In 2022, I’m counting down the 128 best players of the last century. With luck, we’ll get to #1 in December. Enjoy!
* * *
Justine Henin [BEL]Born: 1 June 1982
Career: 1999-2011
Plays: Right-handed (one-handed backhand)
Peak rank: 1 (2003)
Peak Elo rating: 2,437 (1st place, 2007-08)
Major singles titles: 7
Total singles titles: 43
* * *
It didn’t all start with a raised hand, but a raised hand would set off a half-decade of controversy.
Justine Henin trailed Serena Williams 4-2, 30-0 in the final set of the 2003 French Open semi-finals. Serena was the defending champion and number one seed. Henin was ranked fourth at the time; she had won their last meeting, at Charleston several weeks earlier. The Belgian’s main advantage was a raucous, partisan crowd that backed the sort-of local hero in the way that only the French masses can.
At 15-0, Henin missed a forehand long. It was close enough that plenty of spectators disagreed, and umpire Stefan Fransson checked the mark. He confirmed it was out to a smattering of boos and whistles.
When Williams hit her first serve at 30-0, Henin had her hand up, asking her opponent to wait. Fair enough: the crowd wasn’t finished voicing its collective opinion. Serena saw the gesture, missed the serve, then appealed to Fransson for another first serve. He hadn’t seen Henin’s hand, so he looked over at the Belgian for confirmation. Henin didn’t say anything either way. Fransson had no choice but to leave Serena with one serve.
Henin won that point, then the next one, then the two after that. She held serve to tie up the decider at 4-all. The Belgian broke for 6-5 in a ten-point game. With a crafty lob and a pair of big serves, Henin sealed the victory, 6-2, 4-6, 7-5.
Serena broke down in tears after the match. “It wasn’t the turning point of the match,” she said. “I should have still won the game. But to start lying and fabricating is not fair.”
Henin’s reply? “I wasn’t ready to play the point. The chair umpire is there to deal with these kind of situations. I just tried to stay focused on myself and tried to forget all the other things.”
She wasn’t entirely wrong. It is the umpire’s job. But the unwritten rules of tennis assume a reasonable level of sportsmanship. On a scale of 1 to 10, let’s say the acceptable minimum standard is a 3. Justine’s silence on court and buck-passing after the fact rated a 1. Maybe 1.5 if you’re feeling generous.
She continued, “It’s very important to concentrate on the positive things from the match and try to forget this kind of incident.”

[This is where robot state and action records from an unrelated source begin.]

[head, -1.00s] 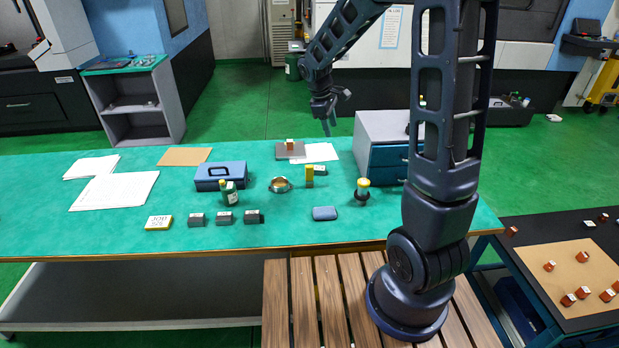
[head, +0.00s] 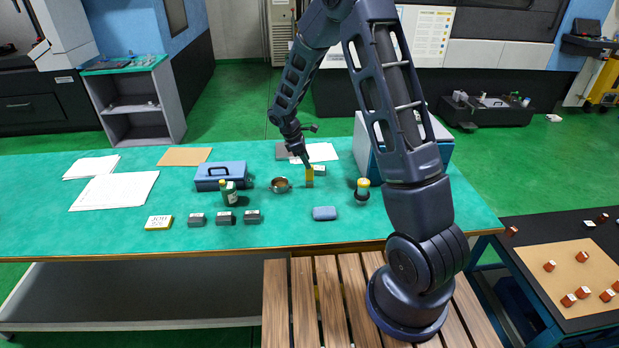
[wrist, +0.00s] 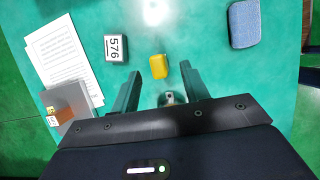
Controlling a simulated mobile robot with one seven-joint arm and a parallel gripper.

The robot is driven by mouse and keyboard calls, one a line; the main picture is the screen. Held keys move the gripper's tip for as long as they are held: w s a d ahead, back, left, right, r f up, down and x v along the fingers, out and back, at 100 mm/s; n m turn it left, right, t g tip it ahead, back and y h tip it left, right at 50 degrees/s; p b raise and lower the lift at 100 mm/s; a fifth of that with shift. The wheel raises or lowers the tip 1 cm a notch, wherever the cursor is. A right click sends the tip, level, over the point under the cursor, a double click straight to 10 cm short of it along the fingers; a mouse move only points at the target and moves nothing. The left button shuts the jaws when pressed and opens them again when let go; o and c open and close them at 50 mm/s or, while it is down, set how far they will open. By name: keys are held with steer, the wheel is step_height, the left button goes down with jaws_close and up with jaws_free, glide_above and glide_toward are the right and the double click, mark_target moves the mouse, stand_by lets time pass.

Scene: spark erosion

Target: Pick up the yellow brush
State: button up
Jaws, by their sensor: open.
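The yellow brush (head: 310,178) appears in the head view as a small upright yellow block on the green table. In the wrist view the yellow brush (wrist: 159,67) shows from above, just ahead of the gap between my fingertips. My gripper (head: 306,163) is over the table at the brush's top, pointing down. In the wrist view my gripper (wrist: 160,80) is open, one finger to each side, with nothing clamped. I cannot tell whether a fingertip touches the brush. A small shiny piece (wrist: 170,98) shows between the fingers, partly hidden.
A block marked 576 (wrist: 116,48) lies close beside the brush. A blue case (head: 221,175) is farther left.

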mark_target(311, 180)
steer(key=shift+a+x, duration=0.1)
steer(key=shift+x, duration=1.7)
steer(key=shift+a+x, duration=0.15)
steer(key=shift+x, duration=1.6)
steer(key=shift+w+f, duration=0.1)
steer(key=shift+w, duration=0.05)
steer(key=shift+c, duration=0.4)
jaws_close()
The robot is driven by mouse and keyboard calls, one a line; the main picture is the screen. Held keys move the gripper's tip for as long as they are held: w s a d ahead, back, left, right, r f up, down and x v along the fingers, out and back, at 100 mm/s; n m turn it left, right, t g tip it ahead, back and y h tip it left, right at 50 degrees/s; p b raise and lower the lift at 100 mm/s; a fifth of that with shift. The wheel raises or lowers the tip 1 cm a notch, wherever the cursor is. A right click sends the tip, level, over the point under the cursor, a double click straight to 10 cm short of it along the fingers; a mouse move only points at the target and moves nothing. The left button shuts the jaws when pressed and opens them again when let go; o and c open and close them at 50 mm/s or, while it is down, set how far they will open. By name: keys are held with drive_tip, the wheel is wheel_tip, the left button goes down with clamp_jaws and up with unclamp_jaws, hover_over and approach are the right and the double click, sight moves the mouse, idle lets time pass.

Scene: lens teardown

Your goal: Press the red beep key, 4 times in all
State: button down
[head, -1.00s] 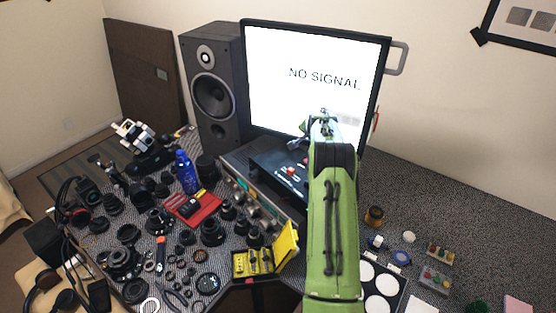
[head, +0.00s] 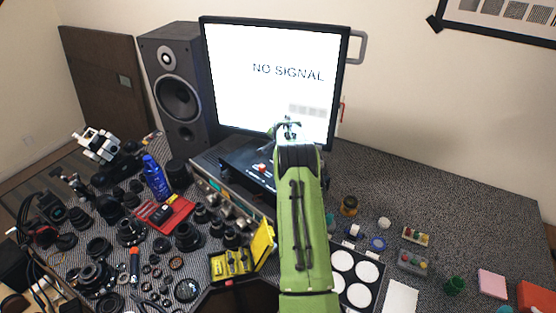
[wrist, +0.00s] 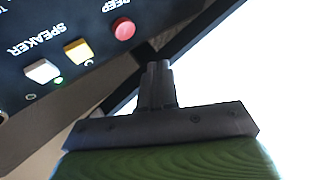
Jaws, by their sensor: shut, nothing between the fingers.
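The red beep key (wrist: 124,28) is a round red button on a black panel (wrist: 60,25), below the upside-down word BEEP in the wrist view. My gripper (wrist: 160,66) is shut and empty, its fingertips to the lower right of the key in that view and apart from it. In the head view my gripper (head: 286,124) is in front of the monitor, above the black box (head: 234,160). A red spot (head: 262,168) shows on that box; my arm hides part of it.
A yellow key (wrist: 78,50) and a white key (wrist: 42,70) with a lit green light sit beside the beep key. The monitor (head: 270,75) stands close behind. Lens parts crowd the desk at left; a yellow case (head: 262,244) lies in front.

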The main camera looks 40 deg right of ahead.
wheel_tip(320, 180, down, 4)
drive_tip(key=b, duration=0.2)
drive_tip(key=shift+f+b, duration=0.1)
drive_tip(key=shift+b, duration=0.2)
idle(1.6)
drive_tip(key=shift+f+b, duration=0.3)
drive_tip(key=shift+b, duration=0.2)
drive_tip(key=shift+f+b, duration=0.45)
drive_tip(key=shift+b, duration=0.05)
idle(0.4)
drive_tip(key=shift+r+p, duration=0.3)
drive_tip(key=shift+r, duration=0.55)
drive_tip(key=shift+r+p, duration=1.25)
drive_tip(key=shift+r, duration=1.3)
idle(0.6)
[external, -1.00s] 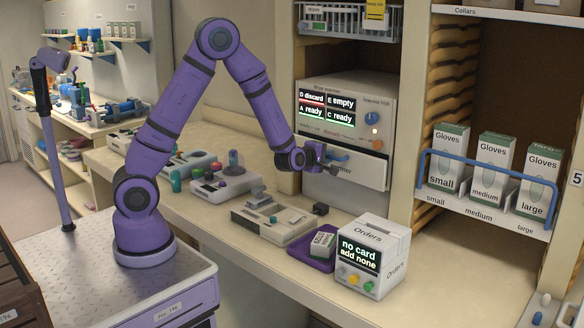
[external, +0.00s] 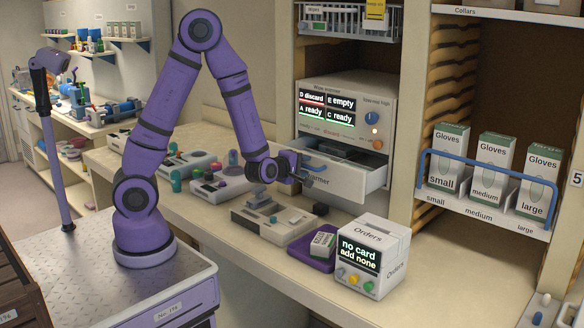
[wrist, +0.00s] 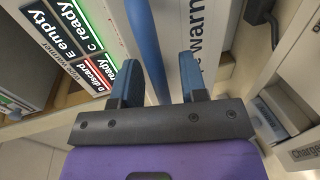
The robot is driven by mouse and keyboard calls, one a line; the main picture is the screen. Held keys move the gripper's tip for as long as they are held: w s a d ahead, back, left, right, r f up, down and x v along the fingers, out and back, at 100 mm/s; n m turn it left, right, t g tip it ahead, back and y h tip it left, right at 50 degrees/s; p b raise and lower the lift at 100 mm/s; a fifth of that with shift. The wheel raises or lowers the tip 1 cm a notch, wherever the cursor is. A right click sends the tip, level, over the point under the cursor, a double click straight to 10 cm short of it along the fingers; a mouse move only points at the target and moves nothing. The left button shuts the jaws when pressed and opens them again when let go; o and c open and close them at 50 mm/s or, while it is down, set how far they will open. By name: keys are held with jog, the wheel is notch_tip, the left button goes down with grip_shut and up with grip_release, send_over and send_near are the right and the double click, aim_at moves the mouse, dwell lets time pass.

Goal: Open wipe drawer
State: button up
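The wipe drawer (external: 350,184) is the lower drawer of the wipes warmer (external: 345,95). It stands pulled out, with a dark gap above it; I cannot make out its contents. Its white front shows in the wrist view (wrist: 203,25). The blue bar handle (wrist: 145,40) runs between my two fingers, close to the left one, with a gap on the right. My gripper (wrist: 160,82) is at the handle, fingers apart. In the external view my gripper (external: 302,174) is at the left part of the drawer front and partly hides the handle (external: 318,169).
The warmer's display (external: 326,107) reads discard, empty and ready. The orders box (external: 372,256) and a purple tray (external: 300,250) stand on the counter in front. Glove boxes (external: 495,160) stand behind a blue rail at right. Several devices sit on the counter at left.

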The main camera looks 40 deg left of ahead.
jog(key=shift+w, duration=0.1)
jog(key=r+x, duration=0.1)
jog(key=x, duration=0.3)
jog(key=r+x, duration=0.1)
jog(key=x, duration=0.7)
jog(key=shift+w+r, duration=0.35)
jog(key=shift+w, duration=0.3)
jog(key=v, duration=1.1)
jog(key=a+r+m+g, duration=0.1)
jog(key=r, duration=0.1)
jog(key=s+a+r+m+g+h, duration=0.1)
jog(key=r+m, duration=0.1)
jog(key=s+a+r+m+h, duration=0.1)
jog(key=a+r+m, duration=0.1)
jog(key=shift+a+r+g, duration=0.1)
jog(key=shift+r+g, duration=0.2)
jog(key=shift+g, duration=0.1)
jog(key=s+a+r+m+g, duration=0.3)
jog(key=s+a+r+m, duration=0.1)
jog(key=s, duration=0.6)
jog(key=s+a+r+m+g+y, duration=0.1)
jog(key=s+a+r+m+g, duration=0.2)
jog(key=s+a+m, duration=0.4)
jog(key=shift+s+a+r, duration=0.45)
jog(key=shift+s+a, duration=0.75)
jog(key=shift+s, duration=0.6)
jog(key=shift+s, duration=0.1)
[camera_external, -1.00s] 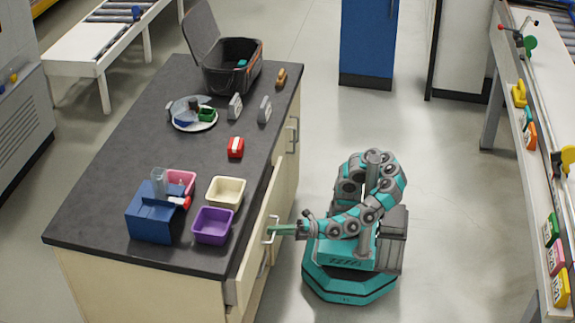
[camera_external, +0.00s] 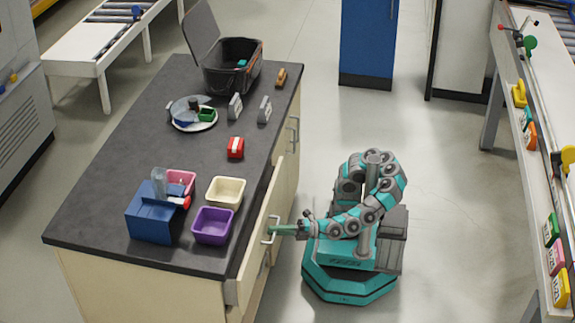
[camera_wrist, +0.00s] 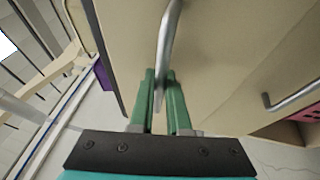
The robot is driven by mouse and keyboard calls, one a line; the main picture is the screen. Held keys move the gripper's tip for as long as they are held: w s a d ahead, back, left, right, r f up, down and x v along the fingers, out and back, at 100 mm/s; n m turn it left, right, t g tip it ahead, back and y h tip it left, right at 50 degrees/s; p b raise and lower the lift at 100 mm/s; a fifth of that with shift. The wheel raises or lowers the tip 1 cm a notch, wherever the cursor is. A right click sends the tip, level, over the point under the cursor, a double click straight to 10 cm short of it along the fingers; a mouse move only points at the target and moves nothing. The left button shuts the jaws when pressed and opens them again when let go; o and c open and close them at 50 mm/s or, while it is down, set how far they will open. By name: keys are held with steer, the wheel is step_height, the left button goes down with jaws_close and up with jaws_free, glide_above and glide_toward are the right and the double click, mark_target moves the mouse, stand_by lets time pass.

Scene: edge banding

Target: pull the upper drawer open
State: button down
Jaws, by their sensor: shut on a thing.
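The upper drawer (camera_external: 258,243) is in the near right side of the dark-topped counter. Its pale front stands a little out from the counter's edge, so it is slightly open. Its metal bar handle (camera_wrist: 168,45) runs between my green fingers in the wrist view. My gripper (camera_wrist: 161,80) is shut on this handle; it also shows in the external view (camera_external: 275,229), reaching in from the right. The inside of the drawer is mostly hidden.
Another handle (camera_wrist: 292,95) shows on the front to the right in the wrist view. A purple bin (camera_external: 212,226), a cream bin (camera_external: 225,191) and a blue box (camera_external: 151,222) stand on the countertop (camera_external: 100,205). The floor (camera_external: 440,210) right of my base is clear.

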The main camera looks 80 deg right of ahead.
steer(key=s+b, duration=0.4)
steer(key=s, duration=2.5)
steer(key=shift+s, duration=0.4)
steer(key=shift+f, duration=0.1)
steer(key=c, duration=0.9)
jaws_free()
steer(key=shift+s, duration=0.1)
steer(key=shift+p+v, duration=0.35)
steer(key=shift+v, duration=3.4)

It was important for her, yes. She had another match to play, a final against compatriot Kim Clijsters, which she would win for her first major championship.
Henin was able to put the kerfuffle behind her. But her reputation would never recover. In the coming years, she’d add plenty of fuel to the fire. No one would question her grit; even her strongest detractors would gasp at her one-handed backhand. It just seemed that her will to win led her to cross the line.
In some sports, bending the rules to the point of dishonesty is celebrated. Tennis is not one of those sports.
* * *
On a good day, the Belgian was the most thrilling player in the women’s game, a five-foot, five-inch attacker who Martina Navratilova dubbed the “female Federer.” John McEnroe thought her one-hander was the best in the game–men’s or women’s.
Then there were the other days. Her backhand was flashy then, too, but when she offended an opponent, no one talked about her groundstrokes. The 2003 French Open semi-final was hardly Henin’s last offense. Let’s go through the litany.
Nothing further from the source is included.